The film, which won the biggest prize at Cannes Directors' Fortnight and has left American critics breathless with praise, relays the same magnificent spirit of the jungle as in Werner Herzog's classic Fitzcarraldo, but this time tells its story from the indigenous perspective. It's a film that's constantly on the move through this vast, sacred jungle—a sort of psychedelic road trip by canoe—that deals with the history of colonial oppression, religion, and madness. What makes Guerra's film so moving and unique is how well it captures the immensity of the jungle and the incredible lives of the people who have existed there for centuries.
I spoke with Guerra over Skype as the director was preparing to travel from Colombia to Sundance to present Embrace of the Serpent before it opens at select theaters in the United States.


At first I was worried about being faithful to historical and scientific fact, but later I realized it was more important to let it go and immerse myself in imagination, in dream. I started to lose my western logic and tried to embrace another logic. I wanted the film to feel like an indigenous story, like an Amazonian myth. But Amazonian myth is, for us, almost incomprehensible. Its narrative logic absolutely opposes ours.
Another protagonist, beside the natives and the scientists, is the jungle, like a giant living entity that communicates, that says things. This is a bit like the perspective they have of the jungle. We did a very particular thing. We wrote the jungle like a female character, in part because there wasn't a female character in the film. In the actual history there wasn't a way to put a female character in, but then I started to understand that the jungle has this connotation for them. I started to do something I've always wanted to do: create a character out of the environment. We made it feminine because they see it this way. This is incomprehensible in our narrative tradition but makes all the sense in the world in terms of Amazonian myth.

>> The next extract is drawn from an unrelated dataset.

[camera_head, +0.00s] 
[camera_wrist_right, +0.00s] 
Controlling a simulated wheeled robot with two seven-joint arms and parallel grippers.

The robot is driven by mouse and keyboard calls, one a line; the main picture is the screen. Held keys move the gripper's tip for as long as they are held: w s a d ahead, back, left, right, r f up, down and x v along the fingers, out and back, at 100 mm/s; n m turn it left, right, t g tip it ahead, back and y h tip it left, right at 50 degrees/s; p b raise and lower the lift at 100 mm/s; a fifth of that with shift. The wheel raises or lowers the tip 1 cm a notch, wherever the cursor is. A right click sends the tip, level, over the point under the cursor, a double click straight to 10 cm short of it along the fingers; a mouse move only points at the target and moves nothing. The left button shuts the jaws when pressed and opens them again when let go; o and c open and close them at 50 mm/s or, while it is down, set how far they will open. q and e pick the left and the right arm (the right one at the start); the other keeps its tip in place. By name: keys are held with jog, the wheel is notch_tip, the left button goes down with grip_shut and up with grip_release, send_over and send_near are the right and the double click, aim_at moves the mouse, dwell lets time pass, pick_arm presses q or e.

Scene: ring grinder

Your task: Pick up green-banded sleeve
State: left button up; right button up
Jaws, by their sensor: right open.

Is there fantasy in the film? The last member of the tribe, the search for the flower, is this based in reality? It's based on a real thing, but it's modified for various reasons. For me to give the native group a real name, the film would have to be an extensive anthropological investigation. I didn't have the right to do that, but fiction gave me permission. The indigenous people don't feel comfortable if we speak of real plants, real myths, real songs because they're sacred. With fiction, however, you can modify these things. We wanted to arrive at the most profound truth, not the superficial truth of anthropological data.
The part of the film involving the messiah is shocking. What's the story there? When we showed the film to the indigenous communities, we showed it in different places in the Amazon and various people were grateful we'd dealt with the evangelical monks. It's a taboo theme there. Everything that happened one must leave in the past, but this is something they remember and that's been part of their lives.
Later in the diaries there appears the story of a mestizo named Niceto. He arrived at the border of Colombia and Brazil, in Yavarate, at the end of the 19th century, and proclaimed that he was the messiah. He had as many as 2,000 followers and did crazy things, demented things, much more so than what's in the film. His group became unstable and the Brazilian army in the end had to remove them by force. It was out of control. Twenty years later, someone else named Venancio also proclaimed he was the messiah and had hundreds of followers. It all ended in a massive suicide. It's a phenomenon that keeps repeating itself up until today. Even now, on the border of Colombia and Ecuador, there are these Amazonian Israelites. It's a phenomenon related to the fact that the Amazon is a spiritual place. When spirituality is removed by force, it creates a vacuum in which fundamentalism and madness grows.



Director Ciro Guerra
The use of language is particular in this film. The messiah speaks a type of Portuguese, he speaks Spanish, German is heard, there are local dialects. How did you decide to make a multilingual film instead of using just one language? It has to do with the region. In the area where we filmed they speak 17 different indigenous languages. You meet indigenous people who speak 108 indigenous languages without a problem—and they're not languages that resemble one another. You have to recognize that the whole world has come to the Amazon. Everyone comes looking for wealth or resources or expanded consciousness. It's a story that's been told by the Germans, French, Austrians, Americans, besides the Portuguese and Spanish. The Amazon is a tower of Babel. We wanted to reflect this.
The two indigenous protagonists are from the Amazon? Yes, they're from the region. We found them where we were filming. It was difficult to find virgin forest because really it's not easy to find jungle unaffected by agriculture, livestock, commerce, tourism. Once we found it, we started walking through the region, passing through communities and inviting everyone to join us. They were very enthusiastic. Everyone wanted to participate. They were very considerate. They didn't ask what we wanted to do. They only asked that we be transparent and not have hidden motives. The people participated without doubt.
Once we found those indigenous actors, we had a space of three months to teach them about acting and movies. Although many of them hadn't had contact with this—not with theatre, movies, or anything like that—they had a strong oral tradition that's persisted for thousands of years, they've maintained it generation after generation, and this gave them the capacity to listen. They really know how to listen, which is hard to find in an actor.